The exercise:
Gather every line below where "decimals" appears.
** start of Records supplied **
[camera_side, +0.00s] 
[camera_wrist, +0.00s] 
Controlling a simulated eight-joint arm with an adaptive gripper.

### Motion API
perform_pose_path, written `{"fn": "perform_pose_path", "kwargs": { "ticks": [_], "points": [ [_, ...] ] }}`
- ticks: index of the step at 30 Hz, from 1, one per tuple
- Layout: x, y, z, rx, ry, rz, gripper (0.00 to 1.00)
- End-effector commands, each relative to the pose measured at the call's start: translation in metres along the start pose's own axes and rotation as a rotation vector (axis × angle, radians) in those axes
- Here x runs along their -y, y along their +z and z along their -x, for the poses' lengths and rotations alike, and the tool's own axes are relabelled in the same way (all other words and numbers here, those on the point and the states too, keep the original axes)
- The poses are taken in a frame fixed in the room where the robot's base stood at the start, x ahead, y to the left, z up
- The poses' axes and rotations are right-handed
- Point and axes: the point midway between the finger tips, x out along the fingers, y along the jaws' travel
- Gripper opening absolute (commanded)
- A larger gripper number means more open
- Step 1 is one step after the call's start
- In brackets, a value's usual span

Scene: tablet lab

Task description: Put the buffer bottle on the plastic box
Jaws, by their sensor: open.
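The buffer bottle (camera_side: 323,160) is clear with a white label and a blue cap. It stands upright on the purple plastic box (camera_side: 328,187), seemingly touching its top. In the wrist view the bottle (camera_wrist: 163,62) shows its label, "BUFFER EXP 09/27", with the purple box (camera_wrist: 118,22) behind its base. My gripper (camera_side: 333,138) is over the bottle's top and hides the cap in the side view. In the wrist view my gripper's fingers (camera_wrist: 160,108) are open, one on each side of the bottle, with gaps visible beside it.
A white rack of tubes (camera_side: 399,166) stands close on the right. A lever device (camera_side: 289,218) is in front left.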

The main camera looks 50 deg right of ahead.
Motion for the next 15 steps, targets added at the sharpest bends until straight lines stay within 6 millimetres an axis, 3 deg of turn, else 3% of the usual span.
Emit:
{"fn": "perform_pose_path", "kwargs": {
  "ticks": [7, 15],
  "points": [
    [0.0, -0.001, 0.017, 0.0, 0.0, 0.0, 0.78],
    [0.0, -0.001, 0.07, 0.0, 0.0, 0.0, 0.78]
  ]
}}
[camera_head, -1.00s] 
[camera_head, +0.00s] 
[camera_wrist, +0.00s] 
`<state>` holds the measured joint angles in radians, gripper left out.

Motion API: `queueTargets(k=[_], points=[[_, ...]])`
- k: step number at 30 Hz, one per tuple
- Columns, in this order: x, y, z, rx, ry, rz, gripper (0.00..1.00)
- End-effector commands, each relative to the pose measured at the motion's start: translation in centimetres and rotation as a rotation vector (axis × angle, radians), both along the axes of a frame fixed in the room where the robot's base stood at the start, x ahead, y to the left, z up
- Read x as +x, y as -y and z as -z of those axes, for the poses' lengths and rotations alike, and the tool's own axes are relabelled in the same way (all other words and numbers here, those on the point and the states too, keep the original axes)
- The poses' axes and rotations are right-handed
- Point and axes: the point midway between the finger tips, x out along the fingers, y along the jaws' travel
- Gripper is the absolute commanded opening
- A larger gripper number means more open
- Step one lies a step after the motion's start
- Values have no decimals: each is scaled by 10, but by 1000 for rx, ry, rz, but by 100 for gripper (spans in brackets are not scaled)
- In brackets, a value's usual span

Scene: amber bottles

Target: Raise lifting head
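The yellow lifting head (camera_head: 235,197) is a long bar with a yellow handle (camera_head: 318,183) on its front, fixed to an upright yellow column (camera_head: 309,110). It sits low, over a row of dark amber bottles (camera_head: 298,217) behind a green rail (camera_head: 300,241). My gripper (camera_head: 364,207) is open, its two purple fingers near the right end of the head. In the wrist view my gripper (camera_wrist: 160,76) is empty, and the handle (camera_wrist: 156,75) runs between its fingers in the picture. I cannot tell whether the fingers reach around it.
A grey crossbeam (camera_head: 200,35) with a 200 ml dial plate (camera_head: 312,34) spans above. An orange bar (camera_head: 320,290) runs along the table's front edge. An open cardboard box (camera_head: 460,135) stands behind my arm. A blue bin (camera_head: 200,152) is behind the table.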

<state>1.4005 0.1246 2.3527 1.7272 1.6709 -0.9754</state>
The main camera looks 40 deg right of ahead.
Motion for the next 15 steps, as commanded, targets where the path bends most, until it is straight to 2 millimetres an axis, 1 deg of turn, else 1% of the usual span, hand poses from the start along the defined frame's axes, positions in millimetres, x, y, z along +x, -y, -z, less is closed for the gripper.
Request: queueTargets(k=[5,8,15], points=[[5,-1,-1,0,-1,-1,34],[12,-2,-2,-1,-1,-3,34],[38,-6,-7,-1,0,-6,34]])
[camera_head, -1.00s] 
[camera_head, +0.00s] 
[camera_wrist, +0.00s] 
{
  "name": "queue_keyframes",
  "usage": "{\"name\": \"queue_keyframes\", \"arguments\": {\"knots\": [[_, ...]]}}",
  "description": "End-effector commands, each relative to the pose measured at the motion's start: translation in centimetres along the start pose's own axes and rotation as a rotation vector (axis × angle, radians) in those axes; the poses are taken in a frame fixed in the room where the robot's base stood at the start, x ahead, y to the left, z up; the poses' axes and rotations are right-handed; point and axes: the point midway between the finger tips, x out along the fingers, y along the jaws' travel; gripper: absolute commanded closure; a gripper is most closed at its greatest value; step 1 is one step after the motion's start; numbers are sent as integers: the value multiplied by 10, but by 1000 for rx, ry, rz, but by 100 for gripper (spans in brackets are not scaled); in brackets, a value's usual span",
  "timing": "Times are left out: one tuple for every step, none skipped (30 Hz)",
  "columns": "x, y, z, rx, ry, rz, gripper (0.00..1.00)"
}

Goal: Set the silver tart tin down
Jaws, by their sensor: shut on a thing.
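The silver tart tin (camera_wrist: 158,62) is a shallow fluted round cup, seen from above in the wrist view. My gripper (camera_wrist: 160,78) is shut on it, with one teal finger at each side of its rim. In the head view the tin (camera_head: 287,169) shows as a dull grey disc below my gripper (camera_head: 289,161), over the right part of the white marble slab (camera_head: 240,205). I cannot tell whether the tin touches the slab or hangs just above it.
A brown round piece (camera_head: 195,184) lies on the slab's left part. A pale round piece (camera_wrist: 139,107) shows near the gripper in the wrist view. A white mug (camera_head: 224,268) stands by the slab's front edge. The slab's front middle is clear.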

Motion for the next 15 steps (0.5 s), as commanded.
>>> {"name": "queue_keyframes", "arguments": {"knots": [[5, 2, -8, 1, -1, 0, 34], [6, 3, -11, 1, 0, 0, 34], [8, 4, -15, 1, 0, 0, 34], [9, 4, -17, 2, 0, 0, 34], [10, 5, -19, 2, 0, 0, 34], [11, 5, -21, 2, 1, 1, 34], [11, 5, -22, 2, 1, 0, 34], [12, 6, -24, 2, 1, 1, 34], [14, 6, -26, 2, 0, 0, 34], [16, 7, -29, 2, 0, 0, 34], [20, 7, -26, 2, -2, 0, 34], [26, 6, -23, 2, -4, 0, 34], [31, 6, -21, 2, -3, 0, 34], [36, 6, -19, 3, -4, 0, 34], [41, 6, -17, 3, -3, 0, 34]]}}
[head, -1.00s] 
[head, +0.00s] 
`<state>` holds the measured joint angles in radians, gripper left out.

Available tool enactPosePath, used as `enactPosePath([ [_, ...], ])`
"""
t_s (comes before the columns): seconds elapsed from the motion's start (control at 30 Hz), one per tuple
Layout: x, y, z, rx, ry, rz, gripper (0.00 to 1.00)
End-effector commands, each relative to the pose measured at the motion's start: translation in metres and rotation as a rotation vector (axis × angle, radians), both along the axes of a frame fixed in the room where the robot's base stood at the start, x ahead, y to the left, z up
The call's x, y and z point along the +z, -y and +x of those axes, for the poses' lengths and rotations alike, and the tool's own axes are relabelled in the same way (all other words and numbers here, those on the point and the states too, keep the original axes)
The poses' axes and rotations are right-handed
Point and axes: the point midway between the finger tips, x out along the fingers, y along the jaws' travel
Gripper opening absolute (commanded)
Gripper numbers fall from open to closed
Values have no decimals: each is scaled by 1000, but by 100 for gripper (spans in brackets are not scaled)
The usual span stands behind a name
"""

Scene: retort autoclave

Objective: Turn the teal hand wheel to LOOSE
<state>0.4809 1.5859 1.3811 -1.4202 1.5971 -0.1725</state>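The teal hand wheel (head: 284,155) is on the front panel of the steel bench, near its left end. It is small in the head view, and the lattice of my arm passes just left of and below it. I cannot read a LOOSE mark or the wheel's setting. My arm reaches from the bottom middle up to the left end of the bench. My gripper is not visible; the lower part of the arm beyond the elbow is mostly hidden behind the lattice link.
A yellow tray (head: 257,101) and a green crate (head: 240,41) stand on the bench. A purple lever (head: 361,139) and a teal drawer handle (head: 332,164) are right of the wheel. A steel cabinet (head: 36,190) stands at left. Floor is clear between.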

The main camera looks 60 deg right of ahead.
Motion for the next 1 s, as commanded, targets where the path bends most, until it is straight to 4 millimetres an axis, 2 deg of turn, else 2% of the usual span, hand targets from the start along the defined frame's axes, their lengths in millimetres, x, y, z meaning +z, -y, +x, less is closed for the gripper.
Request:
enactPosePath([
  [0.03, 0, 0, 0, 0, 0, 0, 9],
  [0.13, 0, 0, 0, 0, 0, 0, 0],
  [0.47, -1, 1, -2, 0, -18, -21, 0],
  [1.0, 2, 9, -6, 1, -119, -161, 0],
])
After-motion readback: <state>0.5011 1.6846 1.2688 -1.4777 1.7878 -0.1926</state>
** end of Records supplied **
Task output:
- Values have no decimals: each is scaled by 10, but by 1000 for rx, ry, rz, but by 100 for gripper (spans in brackets are not scaled)
Values have no decimals: each is scaled by 1000, but by 100 for gripper (spans in brackets are not scaled)

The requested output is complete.